FX Talking
G10 FX Talking: Delayed Fed rate cuts to help the dollar
Financial markets continue in their glass half full view of the world as tariff deadlines get pushed back again. The dominant theme for this quarter we believe will be resurgent US inflation and a Fed resisting heavy political pressure to cut rates.
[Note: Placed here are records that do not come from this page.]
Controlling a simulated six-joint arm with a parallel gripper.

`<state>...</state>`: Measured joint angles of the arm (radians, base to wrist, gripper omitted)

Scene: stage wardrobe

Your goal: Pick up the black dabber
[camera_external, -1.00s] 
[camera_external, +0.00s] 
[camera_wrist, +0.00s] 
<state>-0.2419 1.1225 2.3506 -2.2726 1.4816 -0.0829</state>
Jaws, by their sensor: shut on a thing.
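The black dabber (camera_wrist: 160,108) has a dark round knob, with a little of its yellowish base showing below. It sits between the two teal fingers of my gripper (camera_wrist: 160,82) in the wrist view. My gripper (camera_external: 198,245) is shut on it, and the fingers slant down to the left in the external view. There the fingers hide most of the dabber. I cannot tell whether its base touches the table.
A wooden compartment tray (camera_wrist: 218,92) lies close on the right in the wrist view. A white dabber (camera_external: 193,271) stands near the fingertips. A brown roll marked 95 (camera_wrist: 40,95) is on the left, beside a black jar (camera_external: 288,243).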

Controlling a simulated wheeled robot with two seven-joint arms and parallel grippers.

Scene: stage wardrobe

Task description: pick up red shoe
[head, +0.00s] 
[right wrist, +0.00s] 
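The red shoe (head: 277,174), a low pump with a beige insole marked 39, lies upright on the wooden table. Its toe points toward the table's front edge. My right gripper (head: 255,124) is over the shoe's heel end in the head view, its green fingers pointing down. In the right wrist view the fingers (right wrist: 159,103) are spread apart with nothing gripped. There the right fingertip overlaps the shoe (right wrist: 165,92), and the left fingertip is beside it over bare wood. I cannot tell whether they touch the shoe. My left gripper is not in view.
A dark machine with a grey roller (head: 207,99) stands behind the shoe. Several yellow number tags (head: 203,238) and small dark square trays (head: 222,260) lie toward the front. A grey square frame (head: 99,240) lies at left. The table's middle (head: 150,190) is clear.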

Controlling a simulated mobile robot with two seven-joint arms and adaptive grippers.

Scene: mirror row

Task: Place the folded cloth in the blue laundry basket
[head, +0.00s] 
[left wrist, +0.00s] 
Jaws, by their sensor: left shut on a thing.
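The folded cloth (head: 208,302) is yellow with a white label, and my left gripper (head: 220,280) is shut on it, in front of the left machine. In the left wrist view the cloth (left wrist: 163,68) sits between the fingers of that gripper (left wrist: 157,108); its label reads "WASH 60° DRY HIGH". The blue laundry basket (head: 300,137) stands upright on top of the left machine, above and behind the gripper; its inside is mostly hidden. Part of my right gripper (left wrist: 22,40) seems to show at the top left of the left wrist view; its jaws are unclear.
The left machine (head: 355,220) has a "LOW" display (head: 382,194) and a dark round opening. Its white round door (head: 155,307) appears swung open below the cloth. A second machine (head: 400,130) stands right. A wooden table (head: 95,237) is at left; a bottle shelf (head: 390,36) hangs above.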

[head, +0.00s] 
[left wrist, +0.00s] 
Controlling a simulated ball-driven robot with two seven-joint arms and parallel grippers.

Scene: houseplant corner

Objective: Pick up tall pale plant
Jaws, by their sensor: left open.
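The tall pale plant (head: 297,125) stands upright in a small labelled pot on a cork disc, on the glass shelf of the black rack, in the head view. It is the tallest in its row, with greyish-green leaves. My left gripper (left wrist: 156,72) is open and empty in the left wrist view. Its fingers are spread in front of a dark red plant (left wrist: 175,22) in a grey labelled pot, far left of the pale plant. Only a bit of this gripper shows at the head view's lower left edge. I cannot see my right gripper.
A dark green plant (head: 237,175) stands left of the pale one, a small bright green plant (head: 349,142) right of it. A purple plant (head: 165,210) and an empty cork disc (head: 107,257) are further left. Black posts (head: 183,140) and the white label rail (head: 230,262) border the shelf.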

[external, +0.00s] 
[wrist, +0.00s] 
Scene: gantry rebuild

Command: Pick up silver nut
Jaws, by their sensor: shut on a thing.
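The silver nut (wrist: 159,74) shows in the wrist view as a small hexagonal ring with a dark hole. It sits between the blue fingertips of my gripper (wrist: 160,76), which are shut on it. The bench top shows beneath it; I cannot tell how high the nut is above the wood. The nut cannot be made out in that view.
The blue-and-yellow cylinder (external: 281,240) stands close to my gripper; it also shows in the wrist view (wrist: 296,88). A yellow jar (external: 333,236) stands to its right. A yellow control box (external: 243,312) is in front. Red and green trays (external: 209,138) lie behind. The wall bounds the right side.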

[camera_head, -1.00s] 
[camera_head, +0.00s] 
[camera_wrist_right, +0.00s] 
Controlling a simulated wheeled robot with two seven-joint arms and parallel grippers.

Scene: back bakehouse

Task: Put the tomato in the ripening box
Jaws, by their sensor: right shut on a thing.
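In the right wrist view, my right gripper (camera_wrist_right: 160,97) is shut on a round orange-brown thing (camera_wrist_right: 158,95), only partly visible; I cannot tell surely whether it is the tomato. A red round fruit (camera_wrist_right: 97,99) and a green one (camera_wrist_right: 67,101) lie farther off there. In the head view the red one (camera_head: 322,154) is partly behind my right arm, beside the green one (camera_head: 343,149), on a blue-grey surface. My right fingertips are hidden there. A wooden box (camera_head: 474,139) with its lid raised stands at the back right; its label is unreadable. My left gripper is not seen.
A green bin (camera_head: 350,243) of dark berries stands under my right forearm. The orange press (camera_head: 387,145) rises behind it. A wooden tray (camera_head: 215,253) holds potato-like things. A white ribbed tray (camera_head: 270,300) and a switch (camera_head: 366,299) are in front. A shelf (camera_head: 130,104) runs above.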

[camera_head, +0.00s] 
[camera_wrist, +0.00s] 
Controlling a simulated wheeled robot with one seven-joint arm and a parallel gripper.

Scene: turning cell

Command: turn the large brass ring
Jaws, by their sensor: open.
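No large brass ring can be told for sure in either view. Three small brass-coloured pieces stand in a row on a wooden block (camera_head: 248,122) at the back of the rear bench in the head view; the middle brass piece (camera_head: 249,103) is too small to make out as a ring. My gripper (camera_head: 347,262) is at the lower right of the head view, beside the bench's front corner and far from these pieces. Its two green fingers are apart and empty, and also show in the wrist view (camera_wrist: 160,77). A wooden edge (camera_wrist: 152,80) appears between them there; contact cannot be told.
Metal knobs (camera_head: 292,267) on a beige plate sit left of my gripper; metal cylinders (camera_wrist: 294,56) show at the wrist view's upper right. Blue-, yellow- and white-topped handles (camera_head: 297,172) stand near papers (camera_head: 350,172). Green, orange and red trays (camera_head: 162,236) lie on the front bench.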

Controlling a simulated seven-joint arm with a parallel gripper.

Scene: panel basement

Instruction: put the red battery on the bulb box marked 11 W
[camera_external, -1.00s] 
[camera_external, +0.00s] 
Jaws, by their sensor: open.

This can deliver some brief respite to the dollar
Source: Shutterstock
Main ING G10 FX Forecasts
| EUR/USD | USD/JPY | GBP/USD | ||||
| 1M | 1.16 | ↓ | 147 | → | 1.36 | ↑ |
| 3M | 1.15 | ↓ | 145 | ↓ | 1.34 | ↓ |
| 6M | 1.18 | → | 140 | ↓ | 1.36 | ↑ |
| 12M | 1.18 | ↓ | 137 | ↓ | 1.34 | ↓ |
| EUR/GBP | EUR/CHF | USD/CAD | ||||
| 1M | 0.86 | ↓ | 0.93 | → | 1.39 | ↑ |
| 3M | 0.86 | ↓ | 0.92 | ↓ | 1.39 | ↑ |
| 6M | 0.87 | ↓ | 0.93 | ↑ | 1.37 | ↑ |
| 12M | 0.88 | → | 0.95 | ↑ | 1.35 | → |
EUR/USD: Bull market correction
|
Spot
|
One month bias | 1M | 3M | 6M | 12M |
|---|---|---|---|---|---|
|
EUR/USD
1.1686
|
Mildly Bearish | 1.16 | 1.15 | 1.18 | 1.18 |
- Having rallied 15% this year, EUR/USD is going through some well-deserved consolidation. Helping the dollar has been solid US labour market data suggesting the Fed won’t be hurried into an early rate cut. Our call for the coming quarter is that US price pressures re-appear and assuming US unemployment does not rise, the Fed waits until December to cut. That’s a $ positive.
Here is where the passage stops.